Y cuando le suelto lo del comienzo y el fin en la creación de una escultura, Mélida es contundente: “Yo diría que no tiene ni principio ni final. Es la transición de la materia por la vida en sus distintos estados. Resulta difícil decir que aquella conjunción de elementos está en su más perfecta armonía. ¿Cuándo no le sobra ni le falta? Es en esos momentos relativos cuando juegas con valores de apreciación, con valores de sensibilidad, al igual que el artista culinario apaga el fuego y ya no condimenta más. Es así, cuando unas veces más seguro y otras cargado de dudas dejas de posar tus manos y la obra continúa su andadura, cumpliendo los fines para la que fue creada, con la aportación del expectante, pero teniendo en cuenta que toda materia existente está sujeta a la transformación”
Y el hierro, Rafael, el hierro… “Pero no como material fundamental. Para mí no hay una materia privilegiada, sino los privilegios y atribuciones que se le quieran dar según se utilicen. Desde fuera, sí se podría decir que abrazo la edad del hierro, pero como ser que tiene necesidad de realizar este tipo de trabajo creativo. A veces me veo en la necesidad de cambiar la piel, al igual que la serpiente, huyendo de los letargos y en busca de la renovación constante. En cuanto a la utilización del hierro, digo que si el escultor vive a pie de la cantera de mármol es muy probable que sea éste el elemento que utilice para su trabajo. Y yo encontré la cantera inagotable del desperdicio, lo que los demás no quieren, lo que ya no sirve.
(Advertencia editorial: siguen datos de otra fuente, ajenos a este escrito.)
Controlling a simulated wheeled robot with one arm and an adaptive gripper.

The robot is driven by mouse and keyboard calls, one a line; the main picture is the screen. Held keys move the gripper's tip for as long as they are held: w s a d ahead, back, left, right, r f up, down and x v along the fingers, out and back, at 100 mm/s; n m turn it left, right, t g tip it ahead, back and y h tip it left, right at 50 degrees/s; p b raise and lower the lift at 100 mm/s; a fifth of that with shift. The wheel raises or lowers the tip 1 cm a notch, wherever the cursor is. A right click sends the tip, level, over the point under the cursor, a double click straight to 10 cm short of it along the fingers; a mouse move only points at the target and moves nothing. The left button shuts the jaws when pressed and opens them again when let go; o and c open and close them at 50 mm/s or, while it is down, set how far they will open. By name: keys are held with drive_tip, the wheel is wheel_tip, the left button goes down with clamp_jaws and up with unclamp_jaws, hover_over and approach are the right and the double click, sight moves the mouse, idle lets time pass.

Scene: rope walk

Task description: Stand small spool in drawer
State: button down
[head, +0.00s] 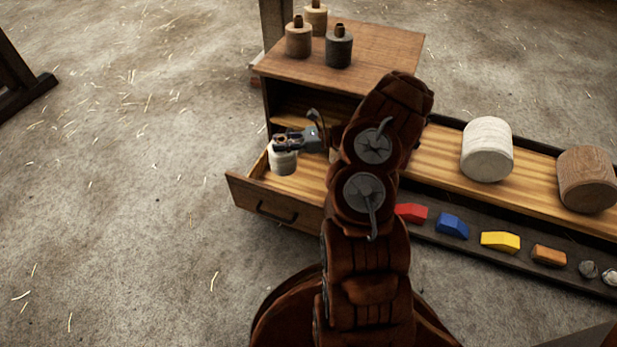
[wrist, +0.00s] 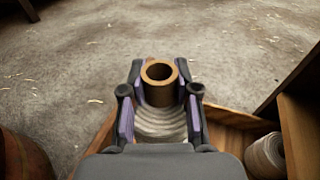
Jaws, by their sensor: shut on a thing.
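A small spool with a pale cord body and a brown core (head: 283,162) is held upright in my gripper (head: 287,140). In the wrist view the spool's core (wrist: 160,72) stands between the two fingers of my gripper (wrist: 160,92). The drawer (head: 262,213) is pulled open below the cabinet top. The spool appears over or in its left end; I cannot tell whether its base touches the drawer floor. Another pale spool (wrist: 265,155) shows at the right of the wrist view, beside the wood.
Several small spools, including a dark one (head: 338,48), stand on the cabinet top (head: 385,45). A long wooden bench (head: 440,150) holds a large white spool (head: 487,150) and a brown one (head: 588,180). Coloured blocks (head: 452,225) lie in its front tray. The floor at left is mostly clear.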

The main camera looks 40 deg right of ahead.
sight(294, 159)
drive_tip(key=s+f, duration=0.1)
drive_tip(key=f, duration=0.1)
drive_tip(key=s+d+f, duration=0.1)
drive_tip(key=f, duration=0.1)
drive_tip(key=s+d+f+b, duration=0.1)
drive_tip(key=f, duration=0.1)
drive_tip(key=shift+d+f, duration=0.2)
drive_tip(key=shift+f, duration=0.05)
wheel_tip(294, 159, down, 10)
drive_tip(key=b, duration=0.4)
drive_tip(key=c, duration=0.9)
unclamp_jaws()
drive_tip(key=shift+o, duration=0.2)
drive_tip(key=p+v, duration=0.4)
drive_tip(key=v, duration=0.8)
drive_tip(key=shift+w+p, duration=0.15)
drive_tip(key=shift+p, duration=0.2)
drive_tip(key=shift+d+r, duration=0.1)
Desecho que someto a un proceso de reciclaje dándole la misión más noble para lo que puede ser creado: el deleite universal”.
Seguimos conversando acerca del amor, de la vida y de la muerte, mientras Ravi Shankar vagabundea en la tradición hindú y sus ragas se cuelan por entre las rendijas de las losas desgastadas del taller que le cobija, como escultor y asceta, en Gibraleón.